**Stated goal**
Repeat the listing exactly as given, omitting every image.

(Robot trajectory data)
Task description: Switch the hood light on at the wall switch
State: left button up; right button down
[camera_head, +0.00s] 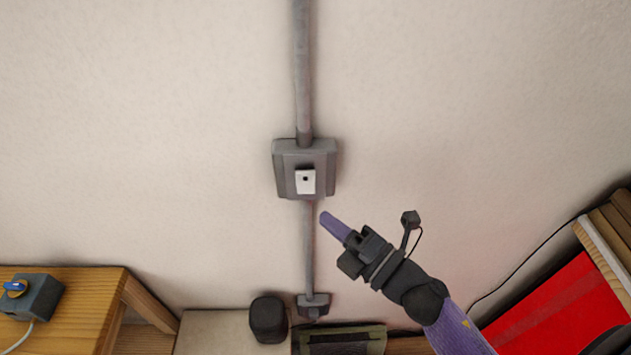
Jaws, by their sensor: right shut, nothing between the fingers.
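The wall switch is a grey box (287,170) on the pale wall, with a small white rocker (305,182) that has a dark dot near its top. My right gripper (326,219) comes up from the lower right. Its purple fingers are shut with nothing between them. The fingertips show just below and to the right of the switch box, apart from it in the picture. How far they are from the wall is hard to tell. My left gripper is not in view. The hood light is not in view.
A grey conduit (302,70) runs above and below the switch to a smaller grey box (313,304). A wooden table (85,300) with a grey box and blue knob (15,287) stands at lower left. A black object (268,320) sits below. A red panel (555,315) is at right.

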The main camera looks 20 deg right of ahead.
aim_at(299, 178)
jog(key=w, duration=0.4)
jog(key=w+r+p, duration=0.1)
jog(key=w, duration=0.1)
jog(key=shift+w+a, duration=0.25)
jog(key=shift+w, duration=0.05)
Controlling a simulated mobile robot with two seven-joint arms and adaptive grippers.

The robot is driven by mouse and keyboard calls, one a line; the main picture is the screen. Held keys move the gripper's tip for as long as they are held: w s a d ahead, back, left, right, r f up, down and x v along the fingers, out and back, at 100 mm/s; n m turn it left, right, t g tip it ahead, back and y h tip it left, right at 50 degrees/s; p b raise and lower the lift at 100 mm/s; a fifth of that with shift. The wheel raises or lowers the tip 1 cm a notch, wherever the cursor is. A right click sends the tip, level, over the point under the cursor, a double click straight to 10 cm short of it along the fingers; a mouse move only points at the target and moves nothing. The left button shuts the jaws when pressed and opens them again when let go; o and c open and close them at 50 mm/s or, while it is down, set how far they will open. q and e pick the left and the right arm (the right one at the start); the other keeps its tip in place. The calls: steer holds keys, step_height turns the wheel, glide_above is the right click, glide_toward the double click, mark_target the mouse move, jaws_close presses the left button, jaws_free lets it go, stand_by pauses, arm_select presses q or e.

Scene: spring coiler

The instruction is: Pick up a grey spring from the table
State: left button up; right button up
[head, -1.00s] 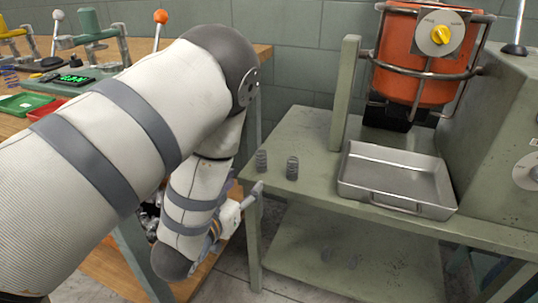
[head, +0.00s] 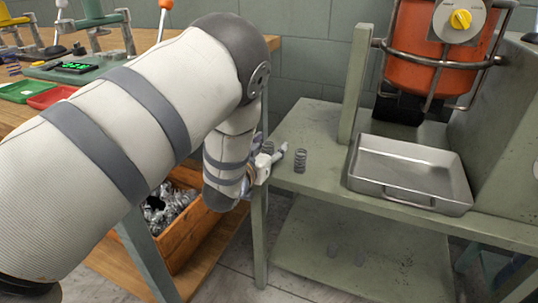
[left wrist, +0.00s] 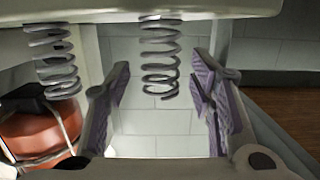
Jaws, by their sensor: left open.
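Two grey coil springs stand upright on the green metal table (head: 308,122). One spring (head: 300,160) is in clear view; the other (head: 267,147) is partly hidden behind my left gripper (head: 275,155). In the left wrist view, which looks upside down, one spring (left wrist: 160,58) shows centred between the two padded fingers of my open left gripper (left wrist: 160,85), with a gap on both sides. The second spring (left wrist: 54,60) is outside the fingers, to the left. My right gripper is not in view.
A metal tray (head: 415,205) sits right of the springs, below an orange pot (head: 425,55). A green post (head: 355,85) rises behind. A wooden crate of metal scraps (head: 185,250) stands low at left. Small, unclear shapes rest on the lower shelf.

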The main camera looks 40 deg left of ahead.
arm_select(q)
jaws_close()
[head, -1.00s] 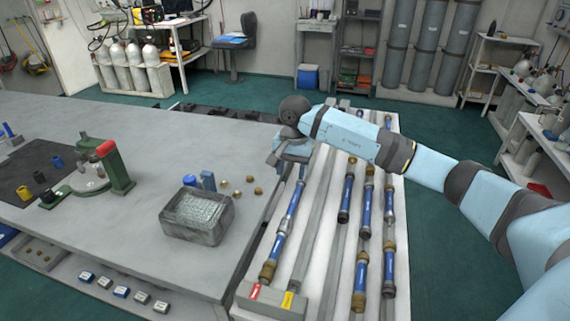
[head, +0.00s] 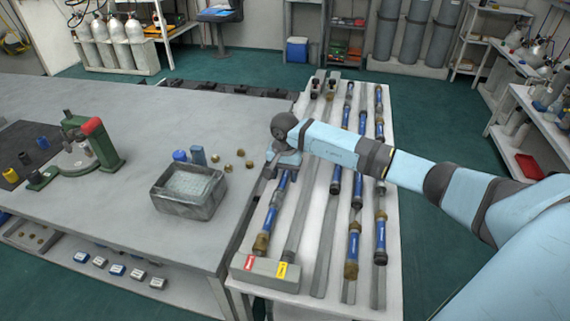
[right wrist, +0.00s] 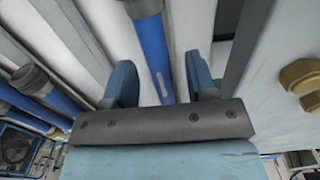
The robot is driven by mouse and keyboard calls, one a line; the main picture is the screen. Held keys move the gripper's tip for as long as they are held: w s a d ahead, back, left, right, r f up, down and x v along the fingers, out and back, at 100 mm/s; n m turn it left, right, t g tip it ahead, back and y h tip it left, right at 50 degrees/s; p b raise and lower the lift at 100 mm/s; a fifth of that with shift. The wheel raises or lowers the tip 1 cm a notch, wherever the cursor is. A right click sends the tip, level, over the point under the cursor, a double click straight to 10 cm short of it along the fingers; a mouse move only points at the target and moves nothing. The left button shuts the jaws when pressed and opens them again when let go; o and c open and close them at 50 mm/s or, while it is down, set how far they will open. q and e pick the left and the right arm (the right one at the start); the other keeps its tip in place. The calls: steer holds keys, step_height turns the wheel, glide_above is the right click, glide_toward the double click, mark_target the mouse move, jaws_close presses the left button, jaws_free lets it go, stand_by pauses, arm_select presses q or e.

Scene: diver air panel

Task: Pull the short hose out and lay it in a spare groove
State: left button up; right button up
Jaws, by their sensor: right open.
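A blue hose (head: 270,217) with a brass end lies in the leftmost groove of the rack (head: 309,246). My right gripper (head: 284,172) is over the far part of this hose and hides its far end. In the right wrist view the right gripper (right wrist: 160,82) is open. Its two fingers stand on either side of a blue hose (right wrist: 153,50), with gaps to it. Several other blue hoses, such as one (head: 380,232) at the right, lie in grooves farther right. The second groove (head: 297,222) looks empty along its visible length. My left gripper is out of view.
A grey end block (head: 265,272) with red and yellow labels closes the rack's near left end. The workbench left of the rack holds a grey bin (head: 188,193), small brass fittings (head: 239,153) and a green stand (head: 100,150). My right arm spans the rack.

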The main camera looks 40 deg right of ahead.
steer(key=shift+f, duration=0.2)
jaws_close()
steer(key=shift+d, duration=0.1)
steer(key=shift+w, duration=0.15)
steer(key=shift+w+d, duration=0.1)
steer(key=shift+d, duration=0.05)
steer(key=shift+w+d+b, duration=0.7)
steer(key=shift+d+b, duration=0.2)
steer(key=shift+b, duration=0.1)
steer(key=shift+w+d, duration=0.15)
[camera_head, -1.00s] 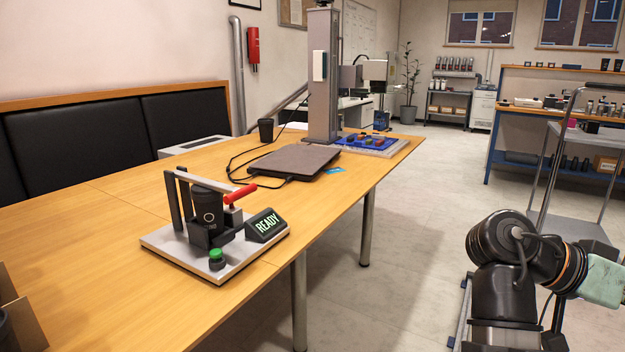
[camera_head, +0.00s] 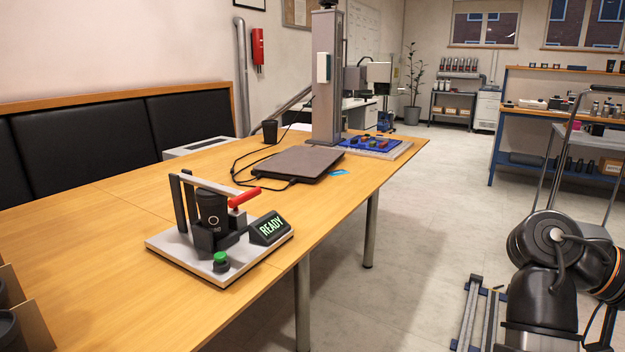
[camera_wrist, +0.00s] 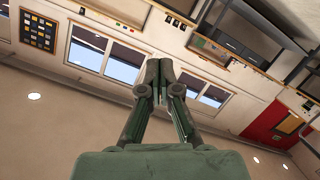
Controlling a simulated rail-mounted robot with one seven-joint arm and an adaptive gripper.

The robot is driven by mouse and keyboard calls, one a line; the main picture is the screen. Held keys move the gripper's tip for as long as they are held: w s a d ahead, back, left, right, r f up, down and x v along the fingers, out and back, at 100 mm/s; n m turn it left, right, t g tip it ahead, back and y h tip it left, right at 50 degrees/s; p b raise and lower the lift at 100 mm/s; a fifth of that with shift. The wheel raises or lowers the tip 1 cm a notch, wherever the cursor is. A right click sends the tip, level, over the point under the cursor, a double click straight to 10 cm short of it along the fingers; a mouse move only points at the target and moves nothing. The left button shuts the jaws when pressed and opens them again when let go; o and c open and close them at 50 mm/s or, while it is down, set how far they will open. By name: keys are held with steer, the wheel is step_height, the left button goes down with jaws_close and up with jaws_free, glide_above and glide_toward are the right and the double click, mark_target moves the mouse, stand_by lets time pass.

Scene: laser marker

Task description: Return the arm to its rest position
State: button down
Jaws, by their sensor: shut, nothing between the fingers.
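My gripper (camera_wrist: 159,72) shows in the wrist view with its two fingertips together and nothing between them. It points away from the table, and behind it are windows (camera_wrist: 105,58), a wall and a ceiling with round lamps. In the head view, only dark joints of my arm show at the lower right, and my gripper is out of the picture. My arm is folded beside the table (camera_head: 330,205), over the floor and clear of the tabletop.
A fixture with a black tumbler (camera_head: 213,212), red-handled lever (camera_head: 244,196) and READY display (camera_head: 269,228) stands on the table. Behind it are a closed laptop (camera_head: 298,163), a black cup (camera_head: 270,131), a column (camera_head: 325,80) and a blue tray (camera_head: 372,143). A cart (camera_head: 570,150) stands beyond my arm.

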**Output of the task**
Task description: Switch the hood light on at the wall switch
State: left button up; right button down
[camera_head, +0.00s] 
Jaws, by their sensor: right shut, nothing between the fingers.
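The wall switch is a grey box (287,170) on the pale wall, with a small white rocker (305,182) that has a dark dot near its top. My right gripper (326,219) comes up from the lower right. Its purple fingers are shut with nothing between them. The fingertips show just below and to the right of the switch box, apart from it in the picture. How far they are from the wall is hard to tell. My left gripper is not in view. The hood light is not in view.
A grey conduit (302,70) runs above and below the switch to a smaller grey box (313,304). A wooden table (85,300) with a grey box and blue knob (15,287) stands at lower left. A black object (268,320) sits below. A red panel (555,315) is at right.

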The main camera looks 20 deg right of ahead.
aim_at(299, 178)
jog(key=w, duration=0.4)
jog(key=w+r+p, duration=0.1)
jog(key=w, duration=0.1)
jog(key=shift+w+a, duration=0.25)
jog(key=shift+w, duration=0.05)
Controlling a simulated mobile robot with two seven-joint arms and adaptive grippers.

The robot is driven by mouse and keyboard calls, one a line; the main picture is the screen. Held keys move the gripper's tip for as long as they are held: w s a d ahead, back, left, right, r f up, down and x v along the fingers, out and back, at 100 mm/s; n m turn it left, right, t g tip it ahead, back and y h tip it left, right at 50 degrees/s; p b raise and lower the lift at 100 mm/s; a fifth of that with shift. The wheel raises or lowers the tip 1 cm a notch, wherever the cursor is. A right click sends the tip, level, over the point under the cursor, a double click straight to 10 cm short of it along the fingers; a mouse move only points at the target and moves nothing. The left button shuts the jaws when pressed and opens them again when let go; o and c open and close them at 50 mm/s or, while it is down, set how far they will open. q and e pick the left and the right arm (the right one at the start); the other keeps its tip in place. The calls: steer holds keys, step_height turns the wheel, glide_above is the right click, glide_toward the double click, mark_target the mouse move, jaws_close presses the left button, jaws_free lets it go, stand_by pauses, arm_select presses q or e.

Scene: spring coiler

The instruction is: Pick up a grey spring from the table
State: left button up; right button up
[head, -1.00s] 
[head, +0.00s] 
[left wrist, +0.00s] 
Jaws, by their sensor: left open.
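Two grey coil springs stand upright on the green metal table (head: 308,122). One spring (head: 300,160) is in clear view; the other (head: 267,147) is partly hidden behind my left gripper (head: 275,155). In the left wrist view, which looks upside down, one spring (left wrist: 160,58) shows centred between the two padded fingers of my open left gripper (left wrist: 160,85), with a gap on both sides. The second spring (left wrist: 54,60) is outside the fingers, to the left. My right gripper is not in view.
A metal tray (head: 415,205) sits right of the springs, below an orange pot (head: 425,55). A green post (head: 355,85) rises behind. A wooden crate of metal scraps (head: 185,250) stands low at left. Small, unclear shapes rest on the lower shelf.

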The main camera looks 40 deg left of ahead.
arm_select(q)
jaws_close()
[head, -1.00s] 
[head, +0.00s] 
[right wrist, +0.00s] 
The robot is driven by mouse and keyboard calls, one a line; the main picture is the screen. Held keys move the gripper's tip for as long as they are held: w s a d ahead, back, left, right, r f up, down and x v along the fingers, out and back, at 100 mm/s; n m turn it left, right, t g tip it ahead, back and y h tip it left, right at 50 degrees/s; p b raise and lower the lift at 100 mm/s; a fifth of that with shift. The wheel raises or lowers the tip 1 cm a notch, wherever the cursor is. A right click sends the tip, level, over the point under the cursor, a double click straight to 10 cm short of it along the fingers; a mouse move only points at the target and moves nothing. The left button shuts the jaws when pressed and opens them again when let go; o and c open and close them at 50 mm/s or, while it is down, set how far they will open. q and e pick the left and the right arm (the right one at the start); the other keeps its tip in place. The calls: steer holds keys, step_height turns the wheel, glide_above is the right click, glide_toward the double click, mark_target the mouse move, jaws_close presses the left button, jaws_free lets it go, stand_by pauses, arm_select presses q or e.

Scene: diver air panel

Task: Pull the short hose out and lay it in a spare groove
State: left button up; right button up
Jaws, by their sensor: right open.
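A blue hose (head: 270,217) with a brass end lies in the leftmost groove of the rack (head: 309,246). My right gripper (head: 284,172) is over the far part of this hose and hides its far end. In the right wrist view the right gripper (right wrist: 160,82) is open. Its two fingers stand on either side of a blue hose (right wrist: 153,50), with gaps to it. Several other blue hoses, such as one (head: 380,232) at the right, lie in grooves farther right. The second groove (head: 297,222) looks empty along its visible length. My left gripper is out of view.
A grey end block (head: 265,272) with red and yellow labels closes the rack's near left end. The workbench left of the rack holds a grey bin (head: 188,193), small brass fittings (head: 239,153) and a green stand (head: 100,150). My right arm spans the rack.

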The main camera looks 40 deg right of ahead.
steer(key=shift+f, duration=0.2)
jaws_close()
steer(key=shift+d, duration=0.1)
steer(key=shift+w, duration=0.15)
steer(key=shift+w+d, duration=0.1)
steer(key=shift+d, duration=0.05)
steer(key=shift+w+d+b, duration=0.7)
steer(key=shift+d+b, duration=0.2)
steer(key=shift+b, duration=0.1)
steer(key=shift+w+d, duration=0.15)
[camera_head, -1.00s] 
[camera_head, +0.00s] 
[camera_wrist, +0.00s] 
Controlling a simulated rail-mounted robot with one seven-joint arm and an adaptive gripper.

The robot is driven by mouse and keyboard calls, one a line; the main picture is the screen. Held keys move the gripper's tip for as long as they are held: w s a d ahead, back, left, right, r f up, down and x v along the fingers, out and back, at 100 mm/s; n m turn it left, right, t g tip it ahead, back and y h tip it left, right at 50 degrees/s; p b raise and lower the lift at 100 mm/s; a fifth of that with shift. The wheel raises or lowers the tip 1 cm a notch, wherever the cursor is. A right click sends the tip, level, over the point under the cursor, a double click straight to 10 cm short of it along the fingers; a mouse move only points at the target and moves nothing. The left button shuts the jaws when pressed and opens them again when let go; o and c open and close them at 50 mm/s or, while it is down, set how far they will open. By name: keys are held with steer, the wheel is step_height, the left button goes down with jaws_close and up with jaws_free, glide_above and glide_toward are the right and the double click, mark_target moves the mouse, stand_by lets time pass.

Scene: laser marker

Task description: Return the arm to its rest position
State: button down
Jaws, by their sensor: shut, nothing between the fingers.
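My gripper (camera_wrist: 159,72) shows in the wrist view with its two fingertips together and nothing between them. It points away from the table, and behind it are windows (camera_wrist: 105,58), a wall and a ceiling with round lamps. In the head view, only dark joints of my arm show at the lower right, and my gripper is out of the picture. My arm is folded beside the table (camera_head: 330,205), over the floor and clear of the tabletop.
A fixture with a black tumbler (camera_head: 213,212), red-handled lever (camera_head: 244,196) and READY display (camera_head: 269,228) stands on the table. Behind it are a closed laptop (camera_head: 298,163), a black cup (camera_head: 270,131), a column (camera_head: 325,80) and a blue tray (camera_head: 372,143). A cart (camera_head: 570,150) stands beyond my arm.

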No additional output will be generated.